Test nel deserto. Quindi, eccomi qui, nel deserto di Almeria, nel sud della Spagna (dove negli anni 70 venivano girati gli spaghetti western) a bordo di un prototipo di preserie della EQC, impegnato nei test ad alta temperatura ambiente: al volante, l’ingegner Michael Kelz, capo progetto. La macchina è tutta camuffata, ma s’intuiscono le tipiche forme delle Suv Mercedes recenti. E pure l’interno, sollevando i teli che celano la plancia e i pannelli delle porte, riprende comandi e stilemi della Stella.
Trazione integrale elettrica. Ma non è certo questo che mi interessa: il pezzo forte di questo modello è lo schema propulsivo, che comprende due motori elettrici da 150 kW, uno anteriore e l’altro dietro, per realizzare la trazione integrale elettrica. Curiosamente, i propulsori non sono identici: lo sono le carcasse, ovvero i contenitori dei meccanismi, mentre i loro avvolgimenti sono diversi, per ottimizzare il rendimento, visto che i motori hanno compiti diversi. Quello anteriore lavora soprattutto alle andature moderate e costanti, mentre quando si chiedono maggiori prestazioni entra in gioco anche quello al retrotreno.

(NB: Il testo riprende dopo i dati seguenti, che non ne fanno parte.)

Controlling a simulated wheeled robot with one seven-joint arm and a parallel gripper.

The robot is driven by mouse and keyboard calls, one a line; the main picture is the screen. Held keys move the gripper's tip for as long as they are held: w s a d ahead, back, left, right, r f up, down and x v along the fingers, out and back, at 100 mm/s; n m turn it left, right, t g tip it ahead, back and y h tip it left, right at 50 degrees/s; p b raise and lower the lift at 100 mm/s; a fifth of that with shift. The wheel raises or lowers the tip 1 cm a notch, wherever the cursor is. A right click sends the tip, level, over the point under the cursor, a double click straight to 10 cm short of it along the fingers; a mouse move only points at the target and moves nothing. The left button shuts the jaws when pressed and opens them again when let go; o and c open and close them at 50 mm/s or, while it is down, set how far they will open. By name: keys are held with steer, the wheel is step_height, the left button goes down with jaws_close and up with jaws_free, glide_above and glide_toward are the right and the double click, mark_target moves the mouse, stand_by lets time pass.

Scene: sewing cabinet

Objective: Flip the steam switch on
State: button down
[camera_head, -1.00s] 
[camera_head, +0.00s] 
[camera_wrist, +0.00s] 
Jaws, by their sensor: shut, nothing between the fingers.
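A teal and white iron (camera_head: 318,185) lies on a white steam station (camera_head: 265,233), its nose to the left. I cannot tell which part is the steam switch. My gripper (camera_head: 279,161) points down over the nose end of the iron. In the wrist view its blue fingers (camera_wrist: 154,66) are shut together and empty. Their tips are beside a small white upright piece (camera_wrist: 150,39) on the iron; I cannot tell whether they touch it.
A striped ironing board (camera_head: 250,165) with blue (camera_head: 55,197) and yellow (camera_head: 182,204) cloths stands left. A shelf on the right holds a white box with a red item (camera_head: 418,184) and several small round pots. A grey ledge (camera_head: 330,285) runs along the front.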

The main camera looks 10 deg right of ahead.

Almeno 350 km di autonomia. La batteria agli ioni di litio occupa tutto il pianale e lo spazio sotto il sedile posteriore: Kelz non si sbilancia, ma parla di “più di 70 chilowattora”, che dovrebbero bastare per almeno 350 chilometri nell’uso reale. E non ci sono salti epocali di densità di energia dietro l’angolo: secondo l’ingegnere, a breve con il litio si può migliorare ancora del 20-30%, ma per un passo avanti più deciso si dovrà ricorrere a una chimica diversa. Così, per ora i 650 chili degli accumulatori portano il complesso della vettura a 2,5 tonnellate di peso, ma la coppia dei due propulsori le propelle da zero a 100 in circa cinque secondi, incollandomi allo schienale quando il tecnico affonda l’acceleratore. Bocche cucite sul dato di velocità massima, ma Kelz ammette che la EQC non sarà una “autobahn killer”, visto che all’aumentare dell’andatura il consumo di corrente cresce in modo esponenziale e il rendimento crolla.

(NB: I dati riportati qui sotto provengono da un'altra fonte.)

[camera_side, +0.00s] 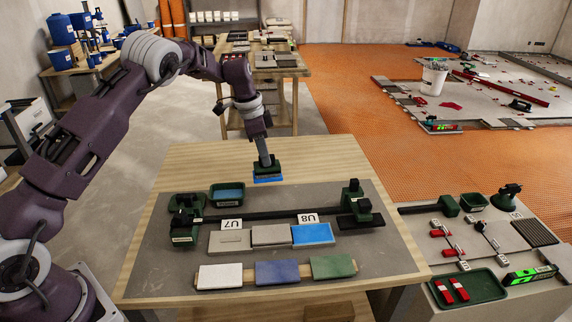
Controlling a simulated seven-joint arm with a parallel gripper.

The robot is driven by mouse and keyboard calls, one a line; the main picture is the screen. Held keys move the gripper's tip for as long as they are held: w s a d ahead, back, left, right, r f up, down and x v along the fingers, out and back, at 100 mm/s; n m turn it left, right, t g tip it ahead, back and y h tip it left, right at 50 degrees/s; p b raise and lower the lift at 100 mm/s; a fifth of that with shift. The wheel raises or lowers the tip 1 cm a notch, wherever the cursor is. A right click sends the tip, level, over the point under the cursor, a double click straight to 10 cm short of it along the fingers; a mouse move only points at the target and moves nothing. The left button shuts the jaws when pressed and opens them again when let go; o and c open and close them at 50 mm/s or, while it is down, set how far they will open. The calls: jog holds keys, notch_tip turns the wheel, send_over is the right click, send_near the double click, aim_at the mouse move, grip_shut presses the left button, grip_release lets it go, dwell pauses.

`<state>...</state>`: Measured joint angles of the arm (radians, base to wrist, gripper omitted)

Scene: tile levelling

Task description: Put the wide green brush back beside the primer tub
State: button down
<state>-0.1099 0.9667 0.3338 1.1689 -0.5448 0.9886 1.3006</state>
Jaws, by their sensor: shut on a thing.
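The wide green brush (267,169) has a dark green body, a pale label strip and blue along its lower edge. My gripper (265,159) is shut on it from above and holds it over the far part of the wooden table (190,157). The primer tub (227,192) is a dark green tray with blue inside, standing on the grey mat (165,245) to the left of the brush and nearer the camera. The brush appears apart from the tub. Its exact height above the table is hard to tell.
A dark rail (275,213) crosses the mat between green-based holders. Grey tiles and a blue-coated tile (312,234) lie in front of it, near labels U7 and U8. White, blue and green samples (333,266) lie at the front. A second bench (495,300) stands right.

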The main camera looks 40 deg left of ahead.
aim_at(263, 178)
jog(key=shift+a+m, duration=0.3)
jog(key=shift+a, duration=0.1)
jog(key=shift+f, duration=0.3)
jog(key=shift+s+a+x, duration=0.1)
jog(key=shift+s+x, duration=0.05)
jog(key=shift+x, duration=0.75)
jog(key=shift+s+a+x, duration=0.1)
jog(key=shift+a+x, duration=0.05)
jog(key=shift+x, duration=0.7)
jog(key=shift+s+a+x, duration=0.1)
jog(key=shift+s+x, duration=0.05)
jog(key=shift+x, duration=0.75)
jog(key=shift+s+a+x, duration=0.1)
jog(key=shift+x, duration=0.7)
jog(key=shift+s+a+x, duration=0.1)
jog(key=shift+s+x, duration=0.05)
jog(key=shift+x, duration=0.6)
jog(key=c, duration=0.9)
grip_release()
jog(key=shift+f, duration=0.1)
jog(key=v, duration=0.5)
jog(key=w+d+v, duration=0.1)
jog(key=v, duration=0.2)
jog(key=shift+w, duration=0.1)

Confort e brio. La Suv elettrica, invece, avrà il tipico confort delle berline Mercedes, unito a un pizzico di dinamismo garantito dalla tipica erogazione istantanea di coppia dei motori a corrente e da un assetto favorito dal baricentro basso, grazie alle batterie sotto la scocca. L’elettronica di bordo comprenderà la versione più recente dell’interfaccia di comando Mercedes, vista sulla nuova Classe A, e le modalità di guida si serviranno dei dati del navigatore, della telecamera e del radar di bordo per ottimizzare l’impiego dell’energia dell’accumulatore. E alcune funzioni saranno aggiornabili “over the air”, senza dover portare la vettura in officina.
Pieno in mezz'ora. Al capitolo ricarica il capo progetto si mostra soddisfatto: “il caricatore di bordo a 11 kW consente di sfruttare al meglio le colonnine a corrente alternata e la vettura accetta la carica rapida a 115 kW, ma in futuro si arriverà a 150, sempre a 400 Volt”. Numeri che fanno ipotizzare il pieno delle batterie (dal 10 all’80%) in meno di mezz'ora.

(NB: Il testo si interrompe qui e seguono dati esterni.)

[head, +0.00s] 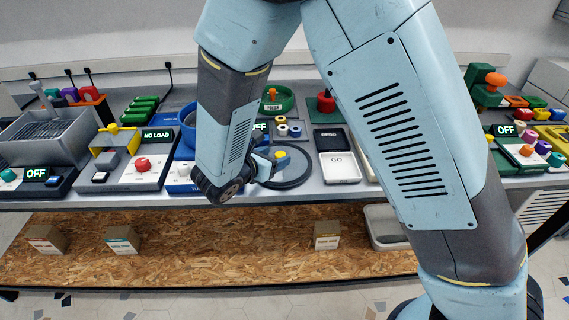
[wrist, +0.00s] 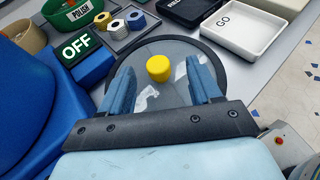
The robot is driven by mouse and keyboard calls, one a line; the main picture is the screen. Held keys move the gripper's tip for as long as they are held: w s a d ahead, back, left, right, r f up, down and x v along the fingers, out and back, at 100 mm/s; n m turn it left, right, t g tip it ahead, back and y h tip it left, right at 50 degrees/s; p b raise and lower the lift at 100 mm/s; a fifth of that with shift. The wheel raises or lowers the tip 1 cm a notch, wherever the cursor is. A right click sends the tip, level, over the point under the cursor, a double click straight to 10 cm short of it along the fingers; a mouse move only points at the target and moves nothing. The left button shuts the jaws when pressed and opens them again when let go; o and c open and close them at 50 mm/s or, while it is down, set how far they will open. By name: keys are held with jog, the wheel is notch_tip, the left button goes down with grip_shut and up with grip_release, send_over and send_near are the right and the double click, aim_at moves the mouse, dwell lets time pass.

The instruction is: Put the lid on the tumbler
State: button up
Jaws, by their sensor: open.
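The lid is a round grey disc with a dark rim (wrist: 240,88) and a yellow knob (wrist: 158,68). It lies flat on the counter; the head view also shows its dark rim (head: 301,180) and yellow knob (head: 280,154). My gripper (wrist: 162,80) is open and empty above the lid, its blue fingers spread to either side of the knob's line. The knob shows just beyond the fingertips; I cannot tell the height gap. My gripper (head: 266,163) is partly hidden in the head view. The blue tumbler (wrist: 28,95) is at the left, mostly hidden behind my arm in the head view (head: 187,118).
An OFF display (wrist: 82,44) stands between tumbler and lid. A holder with small rings (wrist: 117,28) and a green POLISH bowl (wrist: 78,12) are behind. A white GO tray (wrist: 246,25) is right of the lid. Boxes (head: 327,235) sit on the lower shelf.

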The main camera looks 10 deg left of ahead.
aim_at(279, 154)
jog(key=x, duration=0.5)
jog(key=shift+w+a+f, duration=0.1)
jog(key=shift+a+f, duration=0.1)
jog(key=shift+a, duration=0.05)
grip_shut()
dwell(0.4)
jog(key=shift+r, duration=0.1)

Made in Bremen. È prematuro parlare di dati di vendita e di prezzi. Quello che è certo, però, è il fatto che la produzione della EQC sarà estremamente flessibile, in modo da seguire rapidamente le richieste del mercato: la vettura, infatti, sarà costruita nello stabilimento di Brema, sulle stesse linee dove nascono la Classe C e la Suv GLC. E non a caso, la struttura che sostiene il motore elettrico anteriore si fissa nei medesimi punti di attacco del propulsore convenzionale di questi due modelli, in modo da non dover cambiare le attrezzature di fabbricazione.